Письма сестре - Михаил Александрович Врубель
Твой брат и друг Миша
1884 год. Январь. Петербург
Дорогая моя Нюта! Прости, что опять замолчал. Опять дела, как никогда: я тебе писал об иллюстрациях[98] для вечера академического, для туманных картин: они меня все праздники продержали за карандашом; зато два из них будут помещены в журнале «Вестник Изящ[ных] Искусств» (я тебе пришлю экземпляр). Теперь мать Серова[99], оперу которой «Уриель Акоста» предполагают поставить на московской сцене, просила меня сделать масляный эскиз последней сцены: ученики, пришедшие за трупом побитого камнями Акосты, выносят [его] из развалин по тропинке вниз холма, вдали Антверпен, брезжит утро. Акварель на три четверти подвинута.
С картиной все неудачи[100]: писать самого себя оказывается, за невозможностью устроить освещение, невозможно. Так что двухмесячный труд рисования собственной головы пропал даром (разве может служить хорошим портретом). Бруни, взявшийся позировать, теперь, с приближением его конкурса, сильно стеснен во времени, а через две недели и вовсе перестанет бывать. Диллон[101], ученица, невозможно пудрится и имеет отвратительный лиловый оттенок на фоне гобелена, так что мне сильно хочется от нее отделаться. Сегодня вечером у меня с Серовым было серьезное совещание, как наладить это дело.

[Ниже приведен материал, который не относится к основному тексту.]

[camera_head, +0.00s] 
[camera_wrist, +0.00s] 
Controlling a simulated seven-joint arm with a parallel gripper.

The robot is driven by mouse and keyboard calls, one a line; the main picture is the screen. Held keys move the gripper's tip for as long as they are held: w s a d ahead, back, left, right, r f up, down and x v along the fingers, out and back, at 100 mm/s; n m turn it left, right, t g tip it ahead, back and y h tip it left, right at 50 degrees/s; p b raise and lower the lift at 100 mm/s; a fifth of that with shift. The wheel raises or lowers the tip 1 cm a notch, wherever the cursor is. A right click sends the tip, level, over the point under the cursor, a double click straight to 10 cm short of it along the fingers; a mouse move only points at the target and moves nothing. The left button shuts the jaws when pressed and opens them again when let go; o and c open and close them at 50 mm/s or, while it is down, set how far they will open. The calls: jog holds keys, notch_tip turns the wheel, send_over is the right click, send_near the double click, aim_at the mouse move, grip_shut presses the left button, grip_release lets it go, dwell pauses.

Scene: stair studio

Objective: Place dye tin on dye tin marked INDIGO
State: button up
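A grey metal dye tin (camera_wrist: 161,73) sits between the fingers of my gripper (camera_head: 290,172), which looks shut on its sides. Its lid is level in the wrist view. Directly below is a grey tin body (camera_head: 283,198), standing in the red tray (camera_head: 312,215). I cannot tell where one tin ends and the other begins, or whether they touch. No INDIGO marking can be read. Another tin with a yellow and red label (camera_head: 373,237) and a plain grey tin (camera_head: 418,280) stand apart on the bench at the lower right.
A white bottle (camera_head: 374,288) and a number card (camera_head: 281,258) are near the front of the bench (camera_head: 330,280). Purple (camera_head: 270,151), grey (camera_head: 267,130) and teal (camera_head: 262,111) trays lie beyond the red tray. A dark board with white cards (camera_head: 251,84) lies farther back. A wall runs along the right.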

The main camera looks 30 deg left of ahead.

Он берется позировать каждый день по полтора часа; женскую фигуру беру с одной из его двоюродных сестер[102] (праздничное знакомство и надолго; страшно много интересного и впереди мерещится еще больше), теперь положительно не расположен рассказывать; длинно и не умею: как-нибудь в свободный часок, на масленой; а то вот двенадцать часов ночи – и первые полчаса, что я свободен в будни; суббота с семи – один, два, три [часа] посвящается вкупе втроем посещению семейства тетушки Серова, где богатейший запас симпатичных лиц (одно из них работает с нами в мастерской), моделей и музыки (мать Серова, приезжающая раз в две недели из деревни). Воскресенье до четырех часов в мастерской, с шести у Чистякова. Вот фазисы моей картины.
Прости, что не писал на праздники; прости, что не поздравил с семнадцатилетием; поздравляю и крепко обнимаю. От Павла Михайловича слышал, что ты весела и здорова. Благодарю тысячу раз, милая моя, за белье. То есть более кстати, более милого подарка я не мог желать. Какая ты добрая, какая заботливая! Кнорре даже до слез умилилась и просила тебе от всей души кланяться. Благодарю за присылку денег. Если можешь, к 25 января, февраля и марта высылать по шестнадцать руб [лей], то я совершенно обеспечен. Прости меня. Крепко обнимаю и целую тебя, чудный человек Нюта!
Твой брат Миша
Теперь у нас работа, по третям – экзамены; необходимо получить хоть в котором-нибудь классе большую серебряную. Тогда много времени освободится.
1884 год. Ноябрь. Киев
Анюта, дорогая, прости меня. Я был виноват, когда не писал по месяцам из неумения распорядиться временем и по лени, когда срок вырос чуть не до полтора года; да и причиною непростительный эгоизм, постановка головного сумбура впереди настоящих целей жизни. Один чудесный человек[103] (ах, Аня, какие бывают люди) сказал мне: «Вы слишком много думаете о себе; это и вам мешает жить и огорчает тех, которых вы думаете, что любите, а на самом деле заслоняете все собой в разных театральных позах…» Нет, проще да и еще вроде: «Любовь должна быть деятельна и самоотверженна». Все это простое, а для меня до того показалось ново.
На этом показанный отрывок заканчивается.